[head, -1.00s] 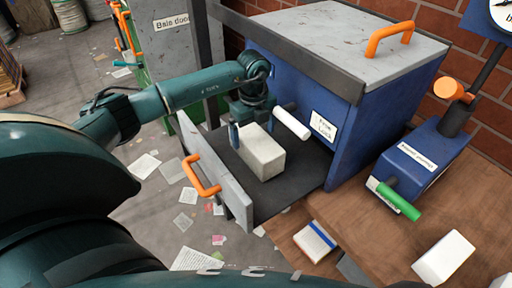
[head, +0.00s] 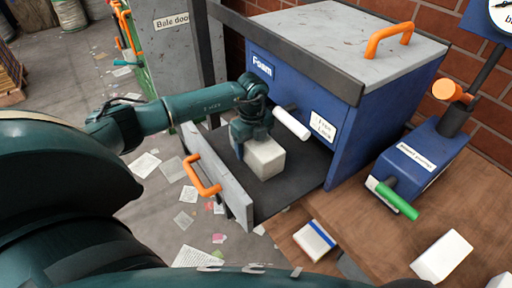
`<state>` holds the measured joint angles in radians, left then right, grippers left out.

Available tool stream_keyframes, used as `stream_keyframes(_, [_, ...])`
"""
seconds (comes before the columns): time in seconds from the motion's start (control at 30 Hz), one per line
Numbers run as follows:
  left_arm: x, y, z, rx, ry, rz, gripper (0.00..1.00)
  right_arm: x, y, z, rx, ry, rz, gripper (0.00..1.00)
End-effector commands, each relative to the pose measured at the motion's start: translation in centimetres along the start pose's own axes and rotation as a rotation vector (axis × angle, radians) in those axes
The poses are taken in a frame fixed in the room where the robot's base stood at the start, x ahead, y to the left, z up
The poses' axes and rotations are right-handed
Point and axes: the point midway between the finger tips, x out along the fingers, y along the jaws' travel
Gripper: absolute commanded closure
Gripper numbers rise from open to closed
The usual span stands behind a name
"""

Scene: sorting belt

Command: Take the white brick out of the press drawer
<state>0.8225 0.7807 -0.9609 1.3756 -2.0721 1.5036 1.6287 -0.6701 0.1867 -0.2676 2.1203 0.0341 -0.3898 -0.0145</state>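The white brick (head: 265,160) lies on the dark floor of the pulled-out press drawer (head: 285,196), which has a grey front panel and an orange handle (head: 205,178). My left gripper (head: 252,142) is in the drawer, low over the brick's far left part and hiding it. One finger shows along the brick's left side. The other finger is mostly hidden, so I cannot tell whether the fingers are closed on the brick. My right gripper is not in view.
The blue press (head: 345,140) stands behind the drawer, with a white-tipped lever (head: 291,123) sticking out near the brick. On the wooden table are a blue pump with a green handle (head: 400,200), a blue-striped block (head: 314,240) and a white block (head: 442,257).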

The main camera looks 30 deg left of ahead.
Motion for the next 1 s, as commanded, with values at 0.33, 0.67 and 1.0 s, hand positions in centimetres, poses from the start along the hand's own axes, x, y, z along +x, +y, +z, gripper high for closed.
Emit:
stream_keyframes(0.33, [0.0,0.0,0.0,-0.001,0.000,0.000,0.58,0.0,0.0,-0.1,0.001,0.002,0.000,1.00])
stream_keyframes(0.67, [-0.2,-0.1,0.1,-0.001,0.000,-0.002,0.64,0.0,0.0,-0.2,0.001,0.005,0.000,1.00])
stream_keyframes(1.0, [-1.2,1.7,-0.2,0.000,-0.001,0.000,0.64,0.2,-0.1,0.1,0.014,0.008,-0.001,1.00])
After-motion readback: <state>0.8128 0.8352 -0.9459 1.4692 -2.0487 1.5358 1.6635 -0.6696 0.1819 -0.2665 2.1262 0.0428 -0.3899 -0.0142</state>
····················
# Description of the task
Reproduce each line exactly, please, except for any pictures.

# Task solution
[head, -1.00s] 
[head, +0.00s] 
`<state>` holds the measured joint angles in radians, left then right, grippers left out.

Available tool stream_keyframes, used as `stream_keyframes(_, [_, ...])`
"""
seconds (comes before the columns): time in seconds from the motion's start (control at 30 Hz), one per line
Numbers run as follows:
  left_arm: x, y, z, rx, ry, rz, gripper (0.00..1.00)
  right_arm: x, y, z, rx, ry, rz, gripper (0.00..1.00)
End-effector commands, each relative to the pose measured at the motion's start: translation in centimetres along the start pose's own axes and rotation as a rotation vector (axis × angle, radians) in those axes
The poses are taken in a frame fixed in the room where the robot's base stood at the start, x ahead, y to the left, z up
The poses' axes and rotations are right-handed
Point and axes: the point midway between the finger tips, x out along the fingers, y along the jaws' travel
Gripper: absolute commanded closure
Gripper numbers rise from open to closed
The usual span stands behind a name
"""

Scene: sorting belt

Command: Take the white brick out of the press drawer
<state>0.8225 0.7807 -0.9609 1.3756 -2.0721 1.5036 1.6287 -0.6701 0.1867 -0.2676 2.1203 0.0341 -0.3898 -0.0145</state>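The white brick (head: 265,160) lies on the dark floor of the pulled-out press drawer (head: 285,196), which has a grey front panel and an orange handle (head: 205,178). My left gripper (head: 252,142) is in the drawer, low over the brick's far left part and hiding it. One finger shows along the brick's left side. The other finger is mostly hidden, so I cannot tell whether the fingers are closed on the brick. My right gripper is not in view.
The blue press (head: 345,140) stands behind the drawer, with a white-tipped lever (head: 291,123) sticking out near the brick. On the wooden table are a blue pump with a green handle (head: 400,200), a blue-striped block (head: 314,240) and a white block (head: 442,257).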

The main camera looks 30 deg left of ahead.
Motion for the next 1 s, as commanded, with values at 0.33, 0.67 and 1.0 s, hand positions in centimetres, poses from the start along the hand's own axes, x, y, z along +x, +y, +z, gripper high for closed.
Emit:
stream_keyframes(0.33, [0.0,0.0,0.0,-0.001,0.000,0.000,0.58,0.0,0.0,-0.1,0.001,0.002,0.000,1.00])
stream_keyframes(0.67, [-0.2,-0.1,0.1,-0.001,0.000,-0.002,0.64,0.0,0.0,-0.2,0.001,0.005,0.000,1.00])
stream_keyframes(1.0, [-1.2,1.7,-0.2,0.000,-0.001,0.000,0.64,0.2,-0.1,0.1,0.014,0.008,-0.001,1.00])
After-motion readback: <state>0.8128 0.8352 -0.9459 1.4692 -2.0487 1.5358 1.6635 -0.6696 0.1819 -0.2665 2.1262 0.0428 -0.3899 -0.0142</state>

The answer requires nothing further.